▶ **TASK**
Transcribe the material verbatim in full; the pictures do not belong in the copy.
— START RECORDED INFORMATION —
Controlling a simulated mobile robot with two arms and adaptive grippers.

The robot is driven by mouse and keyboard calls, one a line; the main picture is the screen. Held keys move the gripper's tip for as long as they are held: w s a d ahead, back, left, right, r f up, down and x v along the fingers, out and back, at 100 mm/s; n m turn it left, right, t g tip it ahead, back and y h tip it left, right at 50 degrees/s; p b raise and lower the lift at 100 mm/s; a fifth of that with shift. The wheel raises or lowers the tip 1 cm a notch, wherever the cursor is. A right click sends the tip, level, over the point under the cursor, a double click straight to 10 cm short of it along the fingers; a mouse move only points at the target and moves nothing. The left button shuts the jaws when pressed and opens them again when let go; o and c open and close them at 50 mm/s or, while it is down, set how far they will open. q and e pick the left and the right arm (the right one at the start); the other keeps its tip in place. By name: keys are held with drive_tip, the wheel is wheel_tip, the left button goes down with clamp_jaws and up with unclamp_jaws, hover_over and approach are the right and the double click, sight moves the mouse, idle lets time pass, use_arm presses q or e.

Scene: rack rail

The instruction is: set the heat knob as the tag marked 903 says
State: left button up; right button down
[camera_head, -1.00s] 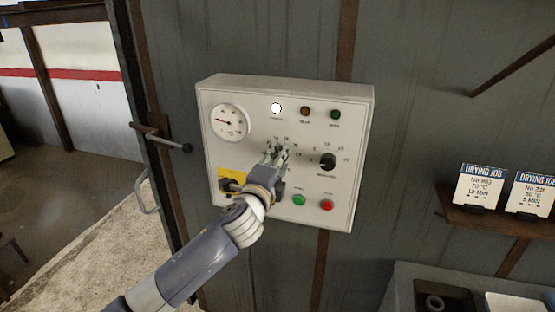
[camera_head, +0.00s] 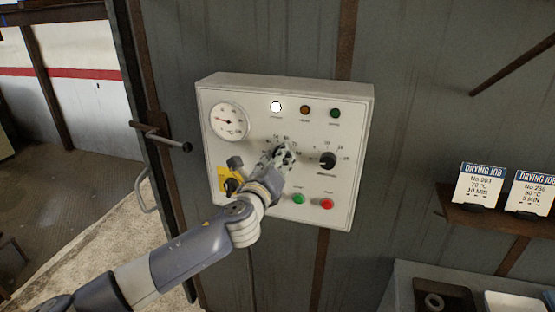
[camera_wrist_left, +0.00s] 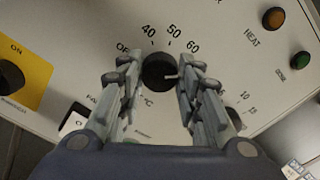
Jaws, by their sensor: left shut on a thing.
— END RECORDED INFORMATION —
▶ **ANSWER**
Controlling a simulated mobile robot with two arms and adaptive grippers.

The robot is driven by mouse and keyboard calls, one a line; the main picture is the screen. Held keys move the gripper's tip for as long as they are held: w s a d ahead, back, left, right, r f up, down and x v along the fingers, out and back, at 100 mm/s; n m turn it left, right, t g tip it ahead, back and y h tip it left, right at 50 degrees/s; p b raise and lower the lift at 100 mm/s; a fifth of that with shift. The wheel raises or lowers the tip 1 cm a notch, wherever the cursor is. A right click sends the tip, level, over the point under the cursor, a double click straight to 10 cm short of it along the fingers; a mouse move only points at the target and moves nothing. The left button shuts the jaws when pressed and opens them again when let go; o and c open and close them at 50 mm/s or, while it is down, set how far they will open. q and e pick the left and the right arm (the right one at the start); the other keeps its tip in place. By name: keys are held with drive_tip, the wheel is wheel_tip, the left button goes down with clamp_jaws and up with unclamp_jaws, hover_over and approach are the right and the double click, sight moves the mouse, idle lets time pass, use_arm presses q or e.

Scene: rack rail

The instruction is: set the heat knob as the tag marked 903 says
State: left button up; right button down
[camera_head, -1.00s] 
[camera_head, +0.00s] 
[camera_wrist_left, +0.00s] 
Jaws, by their sensor: left shut on a thing.

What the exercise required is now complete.